- _WHAT TO PRODUCE_
Write each line out again exactly as written.

- _INPUT ROWS_
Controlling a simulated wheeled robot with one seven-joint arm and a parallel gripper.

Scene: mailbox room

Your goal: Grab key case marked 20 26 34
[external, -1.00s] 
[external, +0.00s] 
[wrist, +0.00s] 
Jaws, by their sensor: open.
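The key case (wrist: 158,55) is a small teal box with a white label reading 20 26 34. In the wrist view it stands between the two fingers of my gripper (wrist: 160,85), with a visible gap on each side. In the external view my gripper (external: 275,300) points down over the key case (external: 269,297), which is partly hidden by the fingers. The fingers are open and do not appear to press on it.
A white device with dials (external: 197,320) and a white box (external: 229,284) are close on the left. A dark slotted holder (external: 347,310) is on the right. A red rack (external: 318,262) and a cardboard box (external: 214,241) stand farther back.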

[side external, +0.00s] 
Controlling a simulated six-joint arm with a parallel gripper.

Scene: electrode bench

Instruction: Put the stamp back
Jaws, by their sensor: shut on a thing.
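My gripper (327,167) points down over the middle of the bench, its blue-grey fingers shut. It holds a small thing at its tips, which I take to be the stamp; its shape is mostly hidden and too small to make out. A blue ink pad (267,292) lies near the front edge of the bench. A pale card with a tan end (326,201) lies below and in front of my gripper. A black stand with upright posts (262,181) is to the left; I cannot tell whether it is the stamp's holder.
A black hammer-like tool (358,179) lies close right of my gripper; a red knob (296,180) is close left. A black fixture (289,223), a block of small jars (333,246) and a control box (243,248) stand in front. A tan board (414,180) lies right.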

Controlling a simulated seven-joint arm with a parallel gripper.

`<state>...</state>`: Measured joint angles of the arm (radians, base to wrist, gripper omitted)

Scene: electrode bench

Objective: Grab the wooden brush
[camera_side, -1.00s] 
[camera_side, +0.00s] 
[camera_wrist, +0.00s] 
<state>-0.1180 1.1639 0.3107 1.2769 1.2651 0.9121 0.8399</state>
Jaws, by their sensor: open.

- _ANSWER TO THE TASK_
Controlling a simulated wheeled robot with one seven-joint arm and a parallel gripper.

Scene: mailbox room

Your goal: Grab key case marked 20 26 34
[external, -1.00s] 
[external, +0.00s] 
[wrist, +0.00s] 
Jaws, by their sensor: open.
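The key case (wrist: 158,55) is a small teal box with a white label reading 20 26 34. In the wrist view it stands between the two fingers of my gripper (wrist: 160,85), with a visible gap on each side. In the external view my gripper (external: 275,300) points down over the key case (external: 269,297), which is partly hidden by the fingers. The fingers are open and do not appear to press on it.
A white device with dials (external: 197,320) and a white box (external: 229,284) are close on the left. A dark slotted holder (external: 347,310) is on the right. A red rack (external: 318,262) and a cardboard box (external: 214,241) stand farther back.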

[side external, +0.00s] 
Controlling a simulated six-joint arm with a parallel gripper.

Scene: electrode bench

Instruction: Put the stamp back
Jaws, by their sensor: shut on a thing.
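My gripper (327,167) points down over the middle of the bench, its blue-grey fingers shut. It holds a small thing at its tips, which I take to be the stamp; its shape is mostly hidden and too small to make out. A blue ink pad (267,292) lies near the front edge of the bench. A pale card with a tan end (326,201) lies below and in front of my gripper. A black stand with upright posts (262,181) is to the left; I cannot tell whether it is the stamp's holder.
A black hammer-like tool (358,179) lies close right of my gripper; a red knob (296,180) is close left. A black fixture (289,223), a block of small jars (333,246) and a control box (243,248) stand in front. A tan board (414,180) lies right.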

Controlling a simulated seven-joint arm with a parallel gripper.

`<state>...</state>`: Measured joint angles of the arm (radians, base to wrist, gripper omitted)

Scene: electrode bench

Objective: Grab the wooden brush
[camera_side, -1.00s] 
[camera_side, +0.00s] 
[camera_wrist, +0.00s] 
<state>-0.1180 1.1639 0.3107 1.2769 1.2651 0.9121 0.8399</state>
Jaws, by their sensor: open.

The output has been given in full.